The venue, Four Millbank, is a favourite rendezvous for MPs, who visit its restaurant and health club. Here, in the heart of establishment London, the generation that preferred having a good time to getting involved in politics came to frolic through the night.
The event brought to life the pages of a title once dubbed the world's best- dressed magazine. This was the twilight fashion of London clubland rather than the mainstream world of couture. There were men in fake snakeskin suits and feather boas, and women in rubber dresses and corsets.
On the dance floor, they abandoned themselves to the music with Bacchanalian glee. Iona Kenrick, 29, said: 'My dad's a vicar. He'd die if he saw me.'
Everyone knew everyone else, or at least pretended to.
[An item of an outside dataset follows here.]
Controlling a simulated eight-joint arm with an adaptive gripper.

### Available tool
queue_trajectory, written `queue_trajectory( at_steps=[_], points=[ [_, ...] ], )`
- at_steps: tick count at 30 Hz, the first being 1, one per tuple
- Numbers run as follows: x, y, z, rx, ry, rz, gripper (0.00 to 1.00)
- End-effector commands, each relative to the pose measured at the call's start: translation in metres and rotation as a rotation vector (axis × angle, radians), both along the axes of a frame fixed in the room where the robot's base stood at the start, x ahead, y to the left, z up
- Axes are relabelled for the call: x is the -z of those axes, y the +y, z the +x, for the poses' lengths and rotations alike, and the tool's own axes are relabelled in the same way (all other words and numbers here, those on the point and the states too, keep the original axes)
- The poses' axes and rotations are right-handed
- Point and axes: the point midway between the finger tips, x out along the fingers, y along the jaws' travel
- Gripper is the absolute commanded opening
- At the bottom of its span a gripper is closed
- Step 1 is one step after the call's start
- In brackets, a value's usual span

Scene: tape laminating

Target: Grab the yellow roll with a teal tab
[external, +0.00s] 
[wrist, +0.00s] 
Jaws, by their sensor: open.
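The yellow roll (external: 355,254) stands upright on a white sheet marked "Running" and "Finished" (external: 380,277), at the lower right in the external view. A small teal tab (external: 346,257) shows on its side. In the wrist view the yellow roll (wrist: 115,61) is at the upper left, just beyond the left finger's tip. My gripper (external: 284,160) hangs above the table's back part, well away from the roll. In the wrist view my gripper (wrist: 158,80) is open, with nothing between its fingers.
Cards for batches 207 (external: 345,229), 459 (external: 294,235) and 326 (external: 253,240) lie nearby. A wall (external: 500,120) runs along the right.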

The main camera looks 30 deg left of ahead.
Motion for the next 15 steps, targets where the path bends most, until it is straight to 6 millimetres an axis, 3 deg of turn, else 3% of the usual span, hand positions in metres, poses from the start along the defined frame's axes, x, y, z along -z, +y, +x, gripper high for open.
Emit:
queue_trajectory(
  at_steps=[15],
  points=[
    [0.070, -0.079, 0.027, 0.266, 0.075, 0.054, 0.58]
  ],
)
There was much kiss-kissing on the stairs, and a giant video screen projected images of guests arriving on to the wall of the atrium.
The Face is bought by only 73,000 people, but they are people at the sharp end of taste. It was a bible of style for a generation in the Eighties, and wants to be the same in the Nineties.
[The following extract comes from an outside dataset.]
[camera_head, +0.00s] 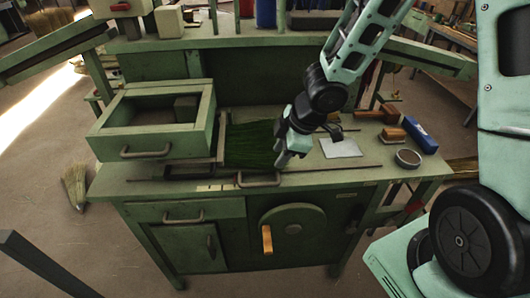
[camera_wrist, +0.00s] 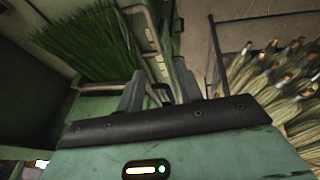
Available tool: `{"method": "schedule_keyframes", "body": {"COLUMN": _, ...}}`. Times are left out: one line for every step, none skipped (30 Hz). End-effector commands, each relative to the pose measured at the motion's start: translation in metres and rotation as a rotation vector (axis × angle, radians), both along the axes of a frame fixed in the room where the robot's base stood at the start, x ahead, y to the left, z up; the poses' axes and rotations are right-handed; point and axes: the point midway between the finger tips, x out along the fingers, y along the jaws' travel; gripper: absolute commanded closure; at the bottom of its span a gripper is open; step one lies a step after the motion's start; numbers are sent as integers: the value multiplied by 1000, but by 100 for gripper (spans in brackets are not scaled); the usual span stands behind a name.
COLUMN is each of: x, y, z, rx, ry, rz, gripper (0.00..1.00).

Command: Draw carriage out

It has spawned a host of imitators. Newspapers write regularly about the strange ways of the young. Television bosses assign big budgets to programmes for the 'yoof' market.
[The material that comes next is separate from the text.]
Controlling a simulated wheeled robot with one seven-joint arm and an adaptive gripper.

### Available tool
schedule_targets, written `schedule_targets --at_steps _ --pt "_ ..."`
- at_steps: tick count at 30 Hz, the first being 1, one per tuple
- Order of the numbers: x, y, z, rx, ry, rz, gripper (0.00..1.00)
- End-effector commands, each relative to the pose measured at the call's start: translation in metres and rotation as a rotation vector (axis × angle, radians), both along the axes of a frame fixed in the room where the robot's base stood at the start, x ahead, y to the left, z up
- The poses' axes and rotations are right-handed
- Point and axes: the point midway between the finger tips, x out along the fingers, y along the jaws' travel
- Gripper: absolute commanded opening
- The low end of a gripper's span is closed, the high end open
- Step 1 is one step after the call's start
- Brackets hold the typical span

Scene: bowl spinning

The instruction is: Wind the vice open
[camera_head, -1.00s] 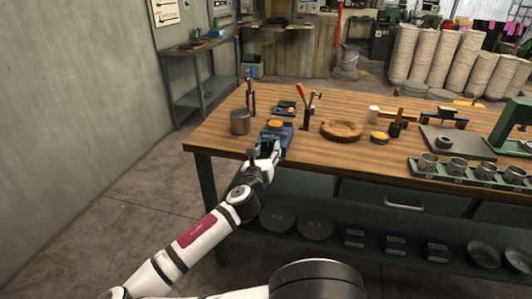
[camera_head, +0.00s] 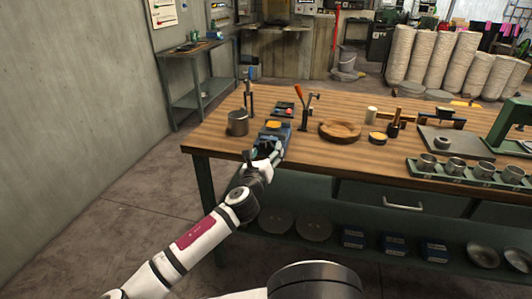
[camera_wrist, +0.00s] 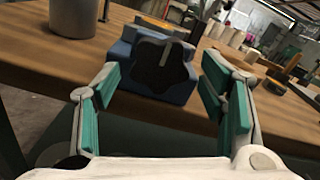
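The blue vice (camera_head: 277,133) stands at the near left edge of the wooden workbench, with an orange round piece (camera_head: 273,125) on top. In the wrist view the blue vice body (camera_wrist: 125,52) is close ahead, and a black lobed handle (camera_wrist: 160,68) on its front faces me. My gripper (camera_wrist: 162,78) is open, its teal-padded fingers on the left and right of the handle. No finger visibly touches the handle. In the head view my gripper (camera_head: 263,155) is in front of the vice and partly hides its front.
The workbench edge (camera_wrist: 35,60) is just below the vice.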

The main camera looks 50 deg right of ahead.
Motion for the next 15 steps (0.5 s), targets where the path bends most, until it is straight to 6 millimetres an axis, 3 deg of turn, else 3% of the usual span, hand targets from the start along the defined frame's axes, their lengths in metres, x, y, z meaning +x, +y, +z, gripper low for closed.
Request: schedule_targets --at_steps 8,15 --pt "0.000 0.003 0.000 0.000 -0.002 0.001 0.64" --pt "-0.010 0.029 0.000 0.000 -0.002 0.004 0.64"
In this brave new world of style, the young grow old quickly. Those who bought, or wrote for, the launch issue in 1980 are now in their thirties. Outsiders, they lined the walls at the party.
Every rock musician and fashion designer likes to be featured in The Face. Dave Stewart, musician, said: 'My wife's on the cover of the new issue. Or at least I think she is.'
John Richmond, the designer, turned up in a green suit, accompanied by Angie Hill, his model wife, who was wearing a see-through mesh top.
She was pregnant again, she announced. No one was surprised. Having babies is very fashionable in 1992.
Nick Logan, founder and publisher, said the event had raised pounds 20,000 for the Save Face campaign. To date, the appeal has raised more than pounds 60,000.
This week, he is raising more with National Liggers Week. Clubs are charging 'liggers' (anyone who gets in for free on a guest list) a token 'club tax', which will be passed on to The Face.